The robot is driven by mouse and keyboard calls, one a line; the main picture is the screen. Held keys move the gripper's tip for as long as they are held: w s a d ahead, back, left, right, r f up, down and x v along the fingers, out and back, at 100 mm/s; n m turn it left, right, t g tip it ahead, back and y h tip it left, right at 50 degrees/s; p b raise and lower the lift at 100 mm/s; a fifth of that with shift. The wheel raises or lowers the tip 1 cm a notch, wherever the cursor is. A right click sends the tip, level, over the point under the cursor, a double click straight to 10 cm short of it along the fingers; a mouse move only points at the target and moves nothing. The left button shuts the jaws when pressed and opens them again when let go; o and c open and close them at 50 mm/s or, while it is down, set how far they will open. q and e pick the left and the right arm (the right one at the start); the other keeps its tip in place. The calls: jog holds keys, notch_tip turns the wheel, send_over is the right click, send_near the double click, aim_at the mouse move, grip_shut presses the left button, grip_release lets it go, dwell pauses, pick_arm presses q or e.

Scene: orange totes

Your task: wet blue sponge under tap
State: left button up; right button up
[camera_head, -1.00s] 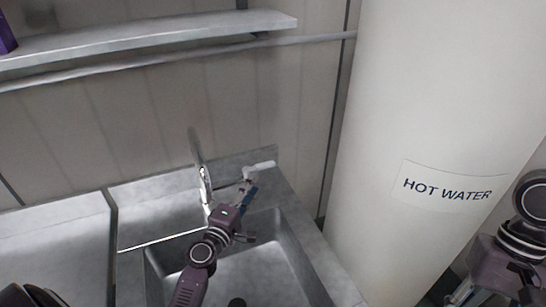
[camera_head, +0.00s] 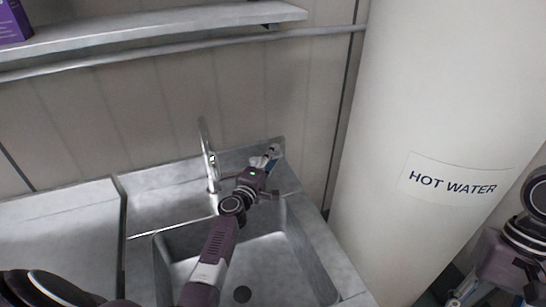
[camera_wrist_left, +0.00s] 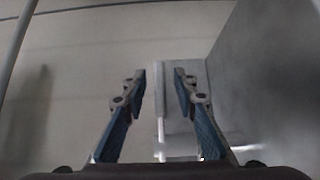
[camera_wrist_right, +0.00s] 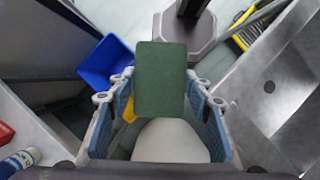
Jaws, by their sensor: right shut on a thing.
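A dark green-faced block (camera_wrist_right: 160,80), probably the sponge, is between the fingers of my right gripper (camera_wrist_right: 162,82) in the right wrist view. No blue face of it shows. In the head view my right arm is at the right edge, and the block cannot be made out. The metal tap (camera_head: 208,158) stands behind the sink (camera_head: 165,270). My left gripper (camera_head: 271,162) is right of the tap, by a pale lever-like piece partly hidden by its fingers. In the left wrist view its blue-padded fingers (camera_wrist_left: 160,76) are apart, with a thin pale upright strip between them.
A white tank (camera_head: 430,110) labelled HOT WATER stands right of the sink. A shelf (camera_head: 150,35) with a purple box (camera_head: 14,22) runs above. In the right wrist view a blue bin (camera_wrist_right: 105,62) stands on the floor, and a metal basin is at the right.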

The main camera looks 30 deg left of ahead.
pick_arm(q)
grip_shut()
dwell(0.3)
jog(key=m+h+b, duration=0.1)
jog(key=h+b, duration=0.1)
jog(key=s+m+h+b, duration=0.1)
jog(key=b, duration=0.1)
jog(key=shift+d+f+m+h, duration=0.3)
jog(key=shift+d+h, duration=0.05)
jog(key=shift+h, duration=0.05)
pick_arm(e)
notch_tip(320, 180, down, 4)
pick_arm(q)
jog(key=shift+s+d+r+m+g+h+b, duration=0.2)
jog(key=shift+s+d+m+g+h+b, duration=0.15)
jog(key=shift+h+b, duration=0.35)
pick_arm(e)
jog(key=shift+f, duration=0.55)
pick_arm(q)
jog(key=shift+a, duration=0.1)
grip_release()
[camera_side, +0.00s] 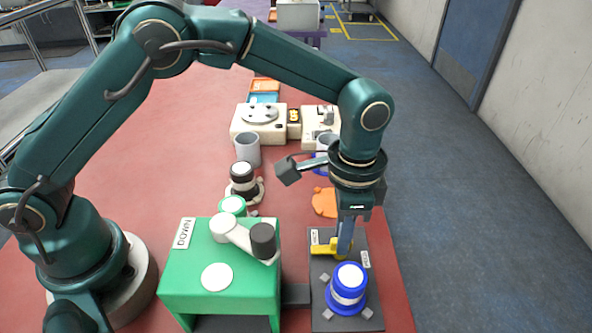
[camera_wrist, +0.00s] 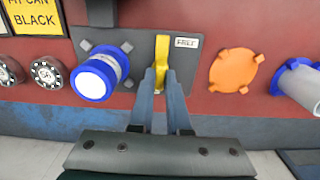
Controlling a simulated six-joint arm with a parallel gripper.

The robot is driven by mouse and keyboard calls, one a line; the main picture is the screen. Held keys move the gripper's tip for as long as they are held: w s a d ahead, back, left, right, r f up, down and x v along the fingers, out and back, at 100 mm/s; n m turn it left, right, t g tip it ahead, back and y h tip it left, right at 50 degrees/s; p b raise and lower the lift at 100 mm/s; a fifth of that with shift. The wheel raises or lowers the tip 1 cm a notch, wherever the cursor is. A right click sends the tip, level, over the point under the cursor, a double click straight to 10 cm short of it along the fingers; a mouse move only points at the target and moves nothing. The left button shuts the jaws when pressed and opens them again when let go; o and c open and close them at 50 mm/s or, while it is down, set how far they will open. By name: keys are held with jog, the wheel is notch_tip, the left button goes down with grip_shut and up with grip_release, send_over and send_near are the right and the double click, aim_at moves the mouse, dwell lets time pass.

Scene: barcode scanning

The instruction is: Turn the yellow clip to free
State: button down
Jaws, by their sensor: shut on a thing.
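The yellow clip (camera_side: 323,250) sits on a dark plate (camera_side: 320,320), behind a blue cup-like holder with a white top (camera_side: 348,284). My gripper (camera_side: 345,246) is down at the clip. In the wrist view, the clip (camera_wrist: 161,62) stands upright in the picture between the fingertips of my gripper (camera_wrist: 162,80), which are shut on it. A label reading FREE (camera_wrist: 186,42) lies just right of the clip. In the side view, two small labels lie on the plate, one beyond the clip (camera_side: 314,237) and one to its right (camera_side: 365,259); their words are too small to read.
A green stand (camera_side: 225,290) with a white arm and dark cylinder stands left of the plate. An orange disc (camera_side: 325,203) lies just beyond the plate, also in the wrist view (camera_wrist: 235,70). Grey cups and white machines (camera_side: 258,125) stand farther back. The table's right edge is close.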

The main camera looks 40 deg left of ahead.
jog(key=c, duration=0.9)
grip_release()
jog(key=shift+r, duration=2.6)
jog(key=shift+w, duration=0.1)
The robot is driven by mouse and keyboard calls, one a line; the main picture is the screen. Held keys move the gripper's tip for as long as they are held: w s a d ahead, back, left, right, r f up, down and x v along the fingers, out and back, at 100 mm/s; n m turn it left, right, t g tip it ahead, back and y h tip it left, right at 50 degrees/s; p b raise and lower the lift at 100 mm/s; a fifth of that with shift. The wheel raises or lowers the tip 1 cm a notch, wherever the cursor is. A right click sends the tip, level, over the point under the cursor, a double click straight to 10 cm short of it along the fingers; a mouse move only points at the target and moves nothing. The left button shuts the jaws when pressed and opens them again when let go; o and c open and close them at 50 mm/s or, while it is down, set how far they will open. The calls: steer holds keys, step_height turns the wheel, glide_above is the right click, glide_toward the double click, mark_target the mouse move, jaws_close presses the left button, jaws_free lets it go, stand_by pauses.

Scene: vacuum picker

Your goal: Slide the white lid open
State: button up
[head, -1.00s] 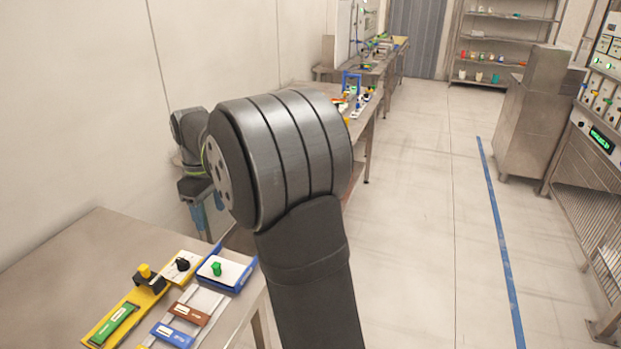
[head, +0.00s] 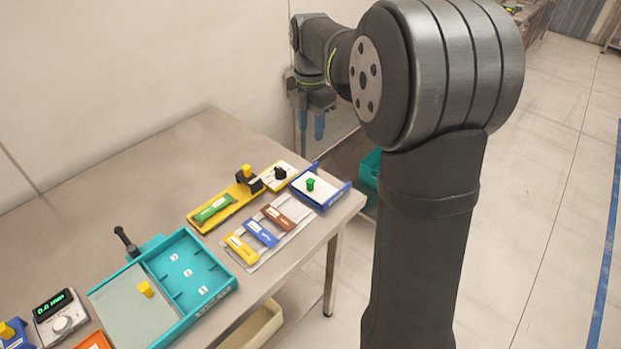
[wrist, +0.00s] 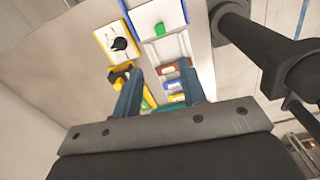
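The white lid (head: 324,191) has a green knob (head: 310,184) and sits in a blue-sided tray (head: 344,194) near the table's right end. In the wrist view the white lid (wrist: 166,13) is at the top, with its green knob (wrist: 159,28) just beyond my fingers. My gripper (head: 311,134) points down in the head view, behind and above the lid and apart from it. In the wrist view my gripper (wrist: 158,78) has its two blue fingers spread with an empty gap between them.
Beside the lid are a yellow panel with a black knob (head: 280,173), a yellow base with a green bar (head: 213,208), and a rack of coloured blocks (head: 262,232). A teal tray (head: 208,250) with a grey-green cover stands nearer. Bare tabletop lies behind them.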

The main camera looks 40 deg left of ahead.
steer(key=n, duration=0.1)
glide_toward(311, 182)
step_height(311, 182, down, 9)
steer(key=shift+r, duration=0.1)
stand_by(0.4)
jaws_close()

########################################

#### [EXERCISE DETAILS]
Using the entries above, repeat exactly the lines from the one with "Your task: wet blue sponge under tap" to the one with "[camera_wrist_right, +0.00s]", both included, and leave the pictures behind.

#### [ANSWER TO THE PROBLEM]
Your task: wet blue sponge under tap
State: left button up; right button up
[camera_head, -1.00s] 
[camera_head, +0.00s] 
[camera_wrist_left, +0.00s] 
[camera_wrist_right, +0.00s] 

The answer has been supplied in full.